Marvell Technology shares climbed 21% on June 2 after Nvidia CEO Jensen Huang called the company "the next trillion-dollar company" during an onstage segment at Computex Taipei, per TheStreet. The mention came in the same keynote that introduced the Vera CPU and RTX Spark laptop superchip. Marvell's pre-pop market cap sat around $115 billion, so the framing implied substantial multiple expansion ahead.
The piece most coverage skipped is what Marvell actually ships into Nvidia's stack. Marvell builds the SerDes (high-speed serializer-deserializer blocks) used in NVLink-class interconnects, plus the optical DSPs and PAM4 retimers that move data between GPUs at the rack scale. As Vera-Rubin NVL72 racks ship in the second half of the year, Marvell content per Nvidia system grows: more channels per rack, higher signaling rates, and more optical interconnect to span the increasingly massive coherent domains. The trillion-dollar framing is really a function of how much Marvell silicon ends up inside Nvidia's AI factory architecture.

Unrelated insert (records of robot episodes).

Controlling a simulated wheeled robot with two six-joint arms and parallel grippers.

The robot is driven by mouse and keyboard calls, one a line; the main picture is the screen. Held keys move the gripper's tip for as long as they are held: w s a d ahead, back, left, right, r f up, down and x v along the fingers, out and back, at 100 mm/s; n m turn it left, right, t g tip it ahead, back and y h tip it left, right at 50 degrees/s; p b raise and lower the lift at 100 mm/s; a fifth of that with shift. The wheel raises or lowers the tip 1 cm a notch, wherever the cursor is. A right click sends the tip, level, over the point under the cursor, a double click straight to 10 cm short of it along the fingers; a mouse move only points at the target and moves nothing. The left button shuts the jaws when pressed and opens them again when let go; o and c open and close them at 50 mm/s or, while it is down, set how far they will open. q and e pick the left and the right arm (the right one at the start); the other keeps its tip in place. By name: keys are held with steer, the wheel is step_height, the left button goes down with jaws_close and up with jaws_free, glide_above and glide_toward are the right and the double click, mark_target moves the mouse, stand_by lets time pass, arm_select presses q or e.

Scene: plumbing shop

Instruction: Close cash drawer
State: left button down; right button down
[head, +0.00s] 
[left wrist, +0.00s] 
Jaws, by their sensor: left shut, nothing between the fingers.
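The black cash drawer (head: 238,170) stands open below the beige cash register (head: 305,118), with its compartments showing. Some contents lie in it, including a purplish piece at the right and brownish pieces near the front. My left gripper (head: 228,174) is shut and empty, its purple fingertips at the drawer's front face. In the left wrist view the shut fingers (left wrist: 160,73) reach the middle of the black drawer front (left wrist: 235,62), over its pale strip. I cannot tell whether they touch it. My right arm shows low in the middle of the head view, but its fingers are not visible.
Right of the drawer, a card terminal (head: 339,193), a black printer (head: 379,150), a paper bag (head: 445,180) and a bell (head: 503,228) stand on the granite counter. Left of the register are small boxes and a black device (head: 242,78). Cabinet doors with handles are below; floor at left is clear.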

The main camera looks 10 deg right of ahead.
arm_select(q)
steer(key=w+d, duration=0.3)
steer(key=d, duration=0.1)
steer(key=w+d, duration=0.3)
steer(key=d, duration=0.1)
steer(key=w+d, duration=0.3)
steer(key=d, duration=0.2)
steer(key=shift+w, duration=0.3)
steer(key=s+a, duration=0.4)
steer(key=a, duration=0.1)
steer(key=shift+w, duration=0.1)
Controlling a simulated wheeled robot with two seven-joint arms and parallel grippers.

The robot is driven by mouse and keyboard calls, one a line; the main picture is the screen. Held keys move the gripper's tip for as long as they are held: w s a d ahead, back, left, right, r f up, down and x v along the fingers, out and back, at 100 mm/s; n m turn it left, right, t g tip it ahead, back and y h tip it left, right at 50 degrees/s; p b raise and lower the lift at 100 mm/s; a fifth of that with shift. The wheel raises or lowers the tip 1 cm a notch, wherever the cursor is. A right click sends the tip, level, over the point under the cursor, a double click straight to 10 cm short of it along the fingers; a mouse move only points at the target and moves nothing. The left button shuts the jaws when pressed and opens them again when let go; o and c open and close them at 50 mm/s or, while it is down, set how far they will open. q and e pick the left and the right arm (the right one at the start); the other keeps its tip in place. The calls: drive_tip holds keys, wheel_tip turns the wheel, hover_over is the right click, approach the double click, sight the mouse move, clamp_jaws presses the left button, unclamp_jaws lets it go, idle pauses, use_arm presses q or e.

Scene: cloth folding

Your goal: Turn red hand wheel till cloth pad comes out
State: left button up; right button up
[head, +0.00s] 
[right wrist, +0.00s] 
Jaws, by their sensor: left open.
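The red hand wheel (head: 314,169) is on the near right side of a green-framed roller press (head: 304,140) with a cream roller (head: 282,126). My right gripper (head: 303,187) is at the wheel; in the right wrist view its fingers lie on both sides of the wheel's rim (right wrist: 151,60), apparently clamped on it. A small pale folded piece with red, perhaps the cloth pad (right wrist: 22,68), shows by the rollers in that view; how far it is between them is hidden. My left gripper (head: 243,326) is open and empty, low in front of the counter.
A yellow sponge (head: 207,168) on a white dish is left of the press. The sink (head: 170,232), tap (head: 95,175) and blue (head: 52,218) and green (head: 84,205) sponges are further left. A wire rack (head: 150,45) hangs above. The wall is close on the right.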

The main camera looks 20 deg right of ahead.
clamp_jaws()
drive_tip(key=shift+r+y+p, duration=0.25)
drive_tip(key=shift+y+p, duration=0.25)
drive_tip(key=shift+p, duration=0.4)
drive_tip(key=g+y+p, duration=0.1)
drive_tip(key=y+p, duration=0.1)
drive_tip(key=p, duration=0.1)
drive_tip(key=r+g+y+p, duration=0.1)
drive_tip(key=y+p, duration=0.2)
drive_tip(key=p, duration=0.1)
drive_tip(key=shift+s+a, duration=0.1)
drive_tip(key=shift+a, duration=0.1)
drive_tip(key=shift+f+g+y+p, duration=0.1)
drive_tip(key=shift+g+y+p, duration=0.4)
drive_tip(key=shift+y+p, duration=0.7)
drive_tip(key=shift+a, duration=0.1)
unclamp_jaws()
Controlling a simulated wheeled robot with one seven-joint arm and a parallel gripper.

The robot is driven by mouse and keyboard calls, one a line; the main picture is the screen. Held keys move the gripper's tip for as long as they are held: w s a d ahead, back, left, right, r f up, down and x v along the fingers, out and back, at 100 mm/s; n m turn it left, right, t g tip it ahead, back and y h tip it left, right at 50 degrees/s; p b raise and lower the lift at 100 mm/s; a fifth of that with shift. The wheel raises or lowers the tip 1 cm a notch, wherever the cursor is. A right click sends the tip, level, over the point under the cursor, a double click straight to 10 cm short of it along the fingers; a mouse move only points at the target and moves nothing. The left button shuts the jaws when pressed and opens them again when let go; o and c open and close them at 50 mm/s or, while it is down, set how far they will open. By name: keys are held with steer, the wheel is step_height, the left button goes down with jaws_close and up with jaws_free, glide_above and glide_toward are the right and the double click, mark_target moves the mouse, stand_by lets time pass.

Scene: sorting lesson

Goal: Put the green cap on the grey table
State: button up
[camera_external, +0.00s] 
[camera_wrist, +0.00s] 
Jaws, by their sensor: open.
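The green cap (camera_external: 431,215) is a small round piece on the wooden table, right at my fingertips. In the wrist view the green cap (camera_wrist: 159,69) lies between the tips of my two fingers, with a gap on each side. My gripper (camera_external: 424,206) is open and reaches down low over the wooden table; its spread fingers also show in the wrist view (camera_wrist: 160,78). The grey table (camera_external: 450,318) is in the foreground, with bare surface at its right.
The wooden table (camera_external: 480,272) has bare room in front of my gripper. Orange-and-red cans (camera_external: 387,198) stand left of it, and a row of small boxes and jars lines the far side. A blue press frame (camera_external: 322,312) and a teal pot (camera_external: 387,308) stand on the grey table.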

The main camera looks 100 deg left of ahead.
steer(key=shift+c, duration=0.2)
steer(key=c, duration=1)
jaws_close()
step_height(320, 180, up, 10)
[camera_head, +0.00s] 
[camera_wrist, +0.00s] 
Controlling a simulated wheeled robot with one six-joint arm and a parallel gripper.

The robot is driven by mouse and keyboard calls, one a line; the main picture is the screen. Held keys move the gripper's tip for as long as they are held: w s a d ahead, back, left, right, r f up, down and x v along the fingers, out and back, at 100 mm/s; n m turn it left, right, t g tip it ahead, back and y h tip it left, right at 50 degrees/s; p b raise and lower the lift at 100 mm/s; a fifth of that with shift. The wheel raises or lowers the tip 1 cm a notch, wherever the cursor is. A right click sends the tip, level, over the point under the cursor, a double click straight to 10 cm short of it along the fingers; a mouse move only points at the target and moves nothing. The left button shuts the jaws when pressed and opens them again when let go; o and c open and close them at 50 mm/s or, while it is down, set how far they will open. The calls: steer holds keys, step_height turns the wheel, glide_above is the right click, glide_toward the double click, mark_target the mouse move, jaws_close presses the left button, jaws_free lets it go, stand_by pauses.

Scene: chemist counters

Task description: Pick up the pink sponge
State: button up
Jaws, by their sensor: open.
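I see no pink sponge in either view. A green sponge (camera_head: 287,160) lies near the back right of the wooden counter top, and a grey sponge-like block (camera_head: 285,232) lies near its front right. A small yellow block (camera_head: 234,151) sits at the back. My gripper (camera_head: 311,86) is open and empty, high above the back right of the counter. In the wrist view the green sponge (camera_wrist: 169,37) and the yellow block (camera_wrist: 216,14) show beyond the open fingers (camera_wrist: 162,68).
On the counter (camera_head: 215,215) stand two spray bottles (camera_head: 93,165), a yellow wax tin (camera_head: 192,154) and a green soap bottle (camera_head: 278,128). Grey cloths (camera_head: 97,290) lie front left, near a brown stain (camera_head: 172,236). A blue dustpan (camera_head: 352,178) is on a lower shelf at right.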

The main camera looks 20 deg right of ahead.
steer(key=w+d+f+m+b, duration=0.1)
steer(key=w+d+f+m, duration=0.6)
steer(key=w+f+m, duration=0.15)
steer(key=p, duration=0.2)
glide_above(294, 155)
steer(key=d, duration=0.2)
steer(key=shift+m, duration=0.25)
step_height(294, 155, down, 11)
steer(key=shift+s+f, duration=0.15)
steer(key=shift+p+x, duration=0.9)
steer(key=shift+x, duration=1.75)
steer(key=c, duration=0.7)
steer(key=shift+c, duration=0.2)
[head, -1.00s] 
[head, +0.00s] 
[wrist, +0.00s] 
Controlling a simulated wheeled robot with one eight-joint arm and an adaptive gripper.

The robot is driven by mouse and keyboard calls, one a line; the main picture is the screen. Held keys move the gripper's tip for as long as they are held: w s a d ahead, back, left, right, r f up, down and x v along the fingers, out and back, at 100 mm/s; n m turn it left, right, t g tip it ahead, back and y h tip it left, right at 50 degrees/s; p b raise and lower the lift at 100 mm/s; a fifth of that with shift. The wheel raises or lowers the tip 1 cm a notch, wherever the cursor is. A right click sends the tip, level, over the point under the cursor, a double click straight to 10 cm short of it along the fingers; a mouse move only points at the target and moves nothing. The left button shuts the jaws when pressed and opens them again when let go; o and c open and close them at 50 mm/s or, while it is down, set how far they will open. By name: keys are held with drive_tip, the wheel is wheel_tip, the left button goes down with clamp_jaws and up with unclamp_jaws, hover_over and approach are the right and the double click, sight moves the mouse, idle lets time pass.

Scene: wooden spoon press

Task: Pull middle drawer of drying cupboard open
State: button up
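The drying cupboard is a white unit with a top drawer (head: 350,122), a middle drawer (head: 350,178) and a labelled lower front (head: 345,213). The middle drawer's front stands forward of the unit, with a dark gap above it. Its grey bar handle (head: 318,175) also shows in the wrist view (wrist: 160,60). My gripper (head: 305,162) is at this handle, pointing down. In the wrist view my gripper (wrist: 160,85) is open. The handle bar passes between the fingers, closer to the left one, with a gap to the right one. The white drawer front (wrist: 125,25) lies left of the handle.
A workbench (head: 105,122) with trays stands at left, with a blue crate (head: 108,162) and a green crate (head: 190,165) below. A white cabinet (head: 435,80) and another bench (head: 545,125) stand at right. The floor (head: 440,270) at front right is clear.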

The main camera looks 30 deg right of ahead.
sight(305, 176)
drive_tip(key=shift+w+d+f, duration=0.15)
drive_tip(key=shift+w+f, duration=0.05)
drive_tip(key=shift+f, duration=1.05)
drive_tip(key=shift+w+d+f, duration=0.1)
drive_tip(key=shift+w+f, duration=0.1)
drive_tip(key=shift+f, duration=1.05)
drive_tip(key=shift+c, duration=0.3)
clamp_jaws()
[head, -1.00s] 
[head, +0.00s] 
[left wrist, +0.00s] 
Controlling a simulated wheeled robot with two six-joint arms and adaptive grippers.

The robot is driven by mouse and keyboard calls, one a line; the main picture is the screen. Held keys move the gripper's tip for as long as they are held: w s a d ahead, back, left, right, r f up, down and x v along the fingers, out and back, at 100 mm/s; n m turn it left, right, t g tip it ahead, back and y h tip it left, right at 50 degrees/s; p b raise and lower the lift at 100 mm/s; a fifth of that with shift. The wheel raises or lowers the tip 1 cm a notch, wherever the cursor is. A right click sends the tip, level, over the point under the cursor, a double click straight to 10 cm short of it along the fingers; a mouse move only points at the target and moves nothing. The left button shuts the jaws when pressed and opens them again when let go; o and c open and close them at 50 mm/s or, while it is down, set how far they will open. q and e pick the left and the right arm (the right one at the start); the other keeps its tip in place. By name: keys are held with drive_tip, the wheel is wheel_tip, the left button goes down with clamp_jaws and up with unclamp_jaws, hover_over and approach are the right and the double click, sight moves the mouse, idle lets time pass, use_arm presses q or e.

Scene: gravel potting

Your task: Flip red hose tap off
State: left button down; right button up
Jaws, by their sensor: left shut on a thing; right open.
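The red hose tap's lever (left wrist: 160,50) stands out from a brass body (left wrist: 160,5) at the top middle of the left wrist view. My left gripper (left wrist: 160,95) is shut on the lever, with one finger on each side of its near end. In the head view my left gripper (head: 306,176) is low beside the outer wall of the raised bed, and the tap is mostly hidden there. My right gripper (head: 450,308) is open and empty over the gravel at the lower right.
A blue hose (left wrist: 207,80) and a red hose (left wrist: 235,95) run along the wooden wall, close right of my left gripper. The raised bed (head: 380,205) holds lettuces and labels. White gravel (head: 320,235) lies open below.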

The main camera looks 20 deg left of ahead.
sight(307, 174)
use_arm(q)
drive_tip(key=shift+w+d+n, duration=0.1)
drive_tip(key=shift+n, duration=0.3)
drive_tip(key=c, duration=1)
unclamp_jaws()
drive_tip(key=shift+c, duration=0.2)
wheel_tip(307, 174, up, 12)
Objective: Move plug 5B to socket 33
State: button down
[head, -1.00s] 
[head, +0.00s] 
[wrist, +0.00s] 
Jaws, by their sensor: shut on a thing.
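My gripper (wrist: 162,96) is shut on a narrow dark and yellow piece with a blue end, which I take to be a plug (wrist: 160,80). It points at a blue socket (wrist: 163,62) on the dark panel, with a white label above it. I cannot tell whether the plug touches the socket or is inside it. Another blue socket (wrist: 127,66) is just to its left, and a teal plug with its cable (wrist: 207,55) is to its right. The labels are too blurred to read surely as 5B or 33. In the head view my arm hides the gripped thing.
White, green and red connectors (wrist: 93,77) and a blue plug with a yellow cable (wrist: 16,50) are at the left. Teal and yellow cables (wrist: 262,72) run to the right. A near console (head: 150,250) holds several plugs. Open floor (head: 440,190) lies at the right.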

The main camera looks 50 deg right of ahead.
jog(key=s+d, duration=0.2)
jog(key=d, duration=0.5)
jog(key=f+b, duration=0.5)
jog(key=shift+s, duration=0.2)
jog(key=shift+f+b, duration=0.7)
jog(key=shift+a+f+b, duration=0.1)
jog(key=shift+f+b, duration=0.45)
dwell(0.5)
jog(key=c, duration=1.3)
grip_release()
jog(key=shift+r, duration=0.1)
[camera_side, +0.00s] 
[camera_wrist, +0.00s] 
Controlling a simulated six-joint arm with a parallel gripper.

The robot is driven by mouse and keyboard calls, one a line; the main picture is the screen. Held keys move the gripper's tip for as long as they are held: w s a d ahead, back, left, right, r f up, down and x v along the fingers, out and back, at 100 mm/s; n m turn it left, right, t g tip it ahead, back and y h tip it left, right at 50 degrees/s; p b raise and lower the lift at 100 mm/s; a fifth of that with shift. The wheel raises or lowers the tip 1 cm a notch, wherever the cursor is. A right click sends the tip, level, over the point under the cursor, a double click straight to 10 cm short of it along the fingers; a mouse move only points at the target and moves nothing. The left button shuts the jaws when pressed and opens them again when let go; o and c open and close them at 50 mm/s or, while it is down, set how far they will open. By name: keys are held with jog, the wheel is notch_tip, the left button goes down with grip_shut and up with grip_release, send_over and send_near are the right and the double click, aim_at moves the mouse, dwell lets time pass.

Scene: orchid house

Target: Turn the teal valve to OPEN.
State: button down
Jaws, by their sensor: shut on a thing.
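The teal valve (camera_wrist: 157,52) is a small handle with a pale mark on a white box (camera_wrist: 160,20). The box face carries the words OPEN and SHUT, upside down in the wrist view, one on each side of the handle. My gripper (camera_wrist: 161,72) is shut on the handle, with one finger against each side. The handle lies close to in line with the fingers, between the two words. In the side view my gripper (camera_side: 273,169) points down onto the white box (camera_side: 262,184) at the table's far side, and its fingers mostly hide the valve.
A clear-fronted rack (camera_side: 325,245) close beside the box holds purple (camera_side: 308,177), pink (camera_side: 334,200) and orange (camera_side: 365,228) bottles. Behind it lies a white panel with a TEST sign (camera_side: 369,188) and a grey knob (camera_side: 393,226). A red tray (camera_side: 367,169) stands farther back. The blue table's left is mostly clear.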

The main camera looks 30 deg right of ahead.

The other Marvell business is custom ASIC, where it competes with Broadcom for the hyperscaler chip work. That book has been growing as Amazon Trainium and Microsoft Maia ramp. Jensen calling out a custom-silicon competitor onstage was the surprise; Nvidia and the hyperscalers' in-house ASIC programs are usually framed as opposed. The endorsement reads as Nvidia signaling that the AI infrastructure pie is large enough that custom-silicon-adjacent suppliers are partners, not threats.
Bottom Line
Marvell's pop is a content-per-rack story dressed up as a trillion-dollar call. Watch SerDes mentions and optical-interconnect line items in the next two earnings prints for whether the framing holds.